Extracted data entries
****************
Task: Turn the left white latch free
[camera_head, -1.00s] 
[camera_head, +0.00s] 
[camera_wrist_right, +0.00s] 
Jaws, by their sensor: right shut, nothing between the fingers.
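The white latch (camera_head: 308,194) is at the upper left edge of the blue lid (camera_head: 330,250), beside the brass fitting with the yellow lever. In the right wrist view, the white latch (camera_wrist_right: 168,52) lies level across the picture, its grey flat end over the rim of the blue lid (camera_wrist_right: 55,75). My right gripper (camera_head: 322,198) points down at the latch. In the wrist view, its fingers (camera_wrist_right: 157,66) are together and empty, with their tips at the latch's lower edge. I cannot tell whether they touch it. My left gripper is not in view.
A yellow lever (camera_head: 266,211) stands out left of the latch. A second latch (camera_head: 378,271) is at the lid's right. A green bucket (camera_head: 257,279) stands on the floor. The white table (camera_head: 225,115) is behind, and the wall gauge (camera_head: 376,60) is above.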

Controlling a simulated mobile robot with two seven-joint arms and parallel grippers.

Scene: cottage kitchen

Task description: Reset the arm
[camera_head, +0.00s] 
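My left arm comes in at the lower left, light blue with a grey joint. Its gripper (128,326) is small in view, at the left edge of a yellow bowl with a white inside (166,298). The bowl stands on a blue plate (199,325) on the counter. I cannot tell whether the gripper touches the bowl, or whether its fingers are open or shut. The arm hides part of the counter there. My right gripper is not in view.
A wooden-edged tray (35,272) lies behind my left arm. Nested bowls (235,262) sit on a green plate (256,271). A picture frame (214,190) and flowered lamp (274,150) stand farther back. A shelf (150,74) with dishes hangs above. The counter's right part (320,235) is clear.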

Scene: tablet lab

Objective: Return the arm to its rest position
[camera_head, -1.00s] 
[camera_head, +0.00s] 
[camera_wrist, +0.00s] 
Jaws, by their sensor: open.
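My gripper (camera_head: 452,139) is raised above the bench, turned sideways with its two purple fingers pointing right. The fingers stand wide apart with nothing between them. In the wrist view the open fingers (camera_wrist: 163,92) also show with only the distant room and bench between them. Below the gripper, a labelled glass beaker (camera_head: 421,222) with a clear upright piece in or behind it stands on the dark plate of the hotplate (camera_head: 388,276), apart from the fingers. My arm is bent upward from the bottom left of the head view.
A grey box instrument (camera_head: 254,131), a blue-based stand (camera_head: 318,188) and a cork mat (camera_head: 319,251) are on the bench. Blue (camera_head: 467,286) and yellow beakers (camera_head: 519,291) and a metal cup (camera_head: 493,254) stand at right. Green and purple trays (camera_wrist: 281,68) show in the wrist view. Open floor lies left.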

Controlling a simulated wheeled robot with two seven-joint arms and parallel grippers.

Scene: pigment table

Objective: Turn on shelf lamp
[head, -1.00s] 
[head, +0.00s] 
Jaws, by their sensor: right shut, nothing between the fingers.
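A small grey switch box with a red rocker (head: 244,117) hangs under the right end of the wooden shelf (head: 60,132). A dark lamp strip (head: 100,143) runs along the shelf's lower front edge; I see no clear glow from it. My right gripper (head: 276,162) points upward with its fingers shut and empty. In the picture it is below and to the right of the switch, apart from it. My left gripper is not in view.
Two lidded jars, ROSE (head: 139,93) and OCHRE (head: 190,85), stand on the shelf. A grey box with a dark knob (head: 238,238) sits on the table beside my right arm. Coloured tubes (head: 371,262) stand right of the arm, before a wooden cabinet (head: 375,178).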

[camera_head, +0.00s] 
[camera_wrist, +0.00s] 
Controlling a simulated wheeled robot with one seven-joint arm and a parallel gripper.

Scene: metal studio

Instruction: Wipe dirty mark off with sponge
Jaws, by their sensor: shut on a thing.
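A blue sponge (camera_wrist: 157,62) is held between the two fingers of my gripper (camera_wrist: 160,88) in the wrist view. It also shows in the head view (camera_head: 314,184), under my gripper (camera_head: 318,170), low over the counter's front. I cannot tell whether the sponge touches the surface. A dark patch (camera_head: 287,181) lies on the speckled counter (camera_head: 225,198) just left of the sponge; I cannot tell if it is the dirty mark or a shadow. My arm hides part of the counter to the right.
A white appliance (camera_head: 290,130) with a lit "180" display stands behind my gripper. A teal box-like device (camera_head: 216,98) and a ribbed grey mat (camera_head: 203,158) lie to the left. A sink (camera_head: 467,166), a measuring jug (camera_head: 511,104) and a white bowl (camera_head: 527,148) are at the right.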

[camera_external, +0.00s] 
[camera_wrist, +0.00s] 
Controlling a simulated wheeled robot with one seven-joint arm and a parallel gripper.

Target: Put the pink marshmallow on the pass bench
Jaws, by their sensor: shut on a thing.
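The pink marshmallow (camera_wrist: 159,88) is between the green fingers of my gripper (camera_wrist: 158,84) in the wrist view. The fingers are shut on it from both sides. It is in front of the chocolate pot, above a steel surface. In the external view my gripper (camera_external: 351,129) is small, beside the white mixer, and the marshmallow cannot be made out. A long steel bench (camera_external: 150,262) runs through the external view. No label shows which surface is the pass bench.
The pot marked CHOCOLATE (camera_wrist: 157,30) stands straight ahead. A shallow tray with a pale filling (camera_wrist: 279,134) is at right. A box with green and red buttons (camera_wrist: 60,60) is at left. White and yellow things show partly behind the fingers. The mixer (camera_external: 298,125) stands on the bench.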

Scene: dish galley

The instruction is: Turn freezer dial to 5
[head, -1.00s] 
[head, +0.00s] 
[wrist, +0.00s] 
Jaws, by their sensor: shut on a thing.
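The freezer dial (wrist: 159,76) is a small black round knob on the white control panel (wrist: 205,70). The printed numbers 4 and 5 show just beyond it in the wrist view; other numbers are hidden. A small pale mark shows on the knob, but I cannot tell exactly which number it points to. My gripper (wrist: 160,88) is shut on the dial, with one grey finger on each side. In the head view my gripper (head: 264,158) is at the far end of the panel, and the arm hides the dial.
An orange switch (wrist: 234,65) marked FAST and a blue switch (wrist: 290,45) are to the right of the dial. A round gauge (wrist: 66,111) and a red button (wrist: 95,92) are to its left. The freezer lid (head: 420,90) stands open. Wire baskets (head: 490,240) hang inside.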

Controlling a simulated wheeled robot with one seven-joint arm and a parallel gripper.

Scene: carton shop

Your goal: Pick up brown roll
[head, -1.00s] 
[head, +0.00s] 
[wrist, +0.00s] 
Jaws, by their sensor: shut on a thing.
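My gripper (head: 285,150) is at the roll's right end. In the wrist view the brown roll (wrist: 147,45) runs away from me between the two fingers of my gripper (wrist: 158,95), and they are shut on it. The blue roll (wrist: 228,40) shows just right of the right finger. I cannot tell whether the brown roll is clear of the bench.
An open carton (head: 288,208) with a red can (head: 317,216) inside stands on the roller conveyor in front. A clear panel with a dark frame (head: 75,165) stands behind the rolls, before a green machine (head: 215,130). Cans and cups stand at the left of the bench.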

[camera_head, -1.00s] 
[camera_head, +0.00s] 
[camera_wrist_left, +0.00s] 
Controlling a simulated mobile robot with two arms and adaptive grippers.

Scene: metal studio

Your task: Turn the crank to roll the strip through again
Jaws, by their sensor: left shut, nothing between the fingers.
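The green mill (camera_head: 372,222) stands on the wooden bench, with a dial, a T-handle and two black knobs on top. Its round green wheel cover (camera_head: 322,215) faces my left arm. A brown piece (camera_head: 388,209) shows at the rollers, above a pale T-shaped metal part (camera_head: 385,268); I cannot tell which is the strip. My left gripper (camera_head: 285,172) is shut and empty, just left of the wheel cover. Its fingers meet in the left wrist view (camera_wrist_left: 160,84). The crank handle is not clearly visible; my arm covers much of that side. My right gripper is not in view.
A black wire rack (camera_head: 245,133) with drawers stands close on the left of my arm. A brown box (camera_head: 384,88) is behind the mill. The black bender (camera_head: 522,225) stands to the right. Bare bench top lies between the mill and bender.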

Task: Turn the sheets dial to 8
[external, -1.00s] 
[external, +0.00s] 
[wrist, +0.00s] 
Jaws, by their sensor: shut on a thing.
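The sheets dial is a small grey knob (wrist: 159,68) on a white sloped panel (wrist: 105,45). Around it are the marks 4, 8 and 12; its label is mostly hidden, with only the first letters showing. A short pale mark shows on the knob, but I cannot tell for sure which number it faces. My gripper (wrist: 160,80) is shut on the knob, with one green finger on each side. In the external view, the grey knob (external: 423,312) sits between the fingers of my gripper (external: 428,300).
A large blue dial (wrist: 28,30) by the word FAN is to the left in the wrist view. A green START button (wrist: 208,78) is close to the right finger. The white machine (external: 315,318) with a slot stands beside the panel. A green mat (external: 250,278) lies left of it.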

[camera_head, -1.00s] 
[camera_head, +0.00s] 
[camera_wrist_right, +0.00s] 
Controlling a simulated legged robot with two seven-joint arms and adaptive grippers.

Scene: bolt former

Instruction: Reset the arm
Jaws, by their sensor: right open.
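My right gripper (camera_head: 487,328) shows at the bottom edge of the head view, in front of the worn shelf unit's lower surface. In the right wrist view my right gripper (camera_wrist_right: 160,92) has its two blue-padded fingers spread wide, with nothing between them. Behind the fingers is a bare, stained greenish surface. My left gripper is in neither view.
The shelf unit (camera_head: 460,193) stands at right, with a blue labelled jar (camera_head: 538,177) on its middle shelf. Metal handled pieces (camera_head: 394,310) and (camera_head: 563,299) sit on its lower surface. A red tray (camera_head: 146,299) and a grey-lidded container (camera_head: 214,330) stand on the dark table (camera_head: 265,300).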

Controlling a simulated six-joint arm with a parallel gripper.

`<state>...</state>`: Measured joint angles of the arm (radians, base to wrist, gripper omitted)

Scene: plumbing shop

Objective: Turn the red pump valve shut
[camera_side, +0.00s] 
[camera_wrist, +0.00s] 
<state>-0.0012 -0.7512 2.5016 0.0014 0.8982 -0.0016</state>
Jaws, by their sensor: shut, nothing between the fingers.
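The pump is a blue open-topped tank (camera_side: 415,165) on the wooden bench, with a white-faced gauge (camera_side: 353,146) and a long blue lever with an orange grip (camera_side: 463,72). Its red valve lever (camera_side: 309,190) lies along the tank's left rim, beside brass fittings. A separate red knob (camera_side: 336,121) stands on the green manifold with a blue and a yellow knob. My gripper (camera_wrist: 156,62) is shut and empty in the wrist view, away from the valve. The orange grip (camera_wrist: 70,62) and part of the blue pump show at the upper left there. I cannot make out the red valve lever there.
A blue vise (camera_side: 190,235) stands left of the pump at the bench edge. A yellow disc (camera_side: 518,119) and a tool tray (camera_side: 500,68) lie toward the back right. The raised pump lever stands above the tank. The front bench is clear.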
****************
▶ Task to complete
Look through the material and copy each line that has "adaptive".

▶ Response to the task
Controlling a simulated mobile robot with two arms and adaptive grippers.
Controlling a simulated legged robot with two seven-joint arms and adaptive grippers.

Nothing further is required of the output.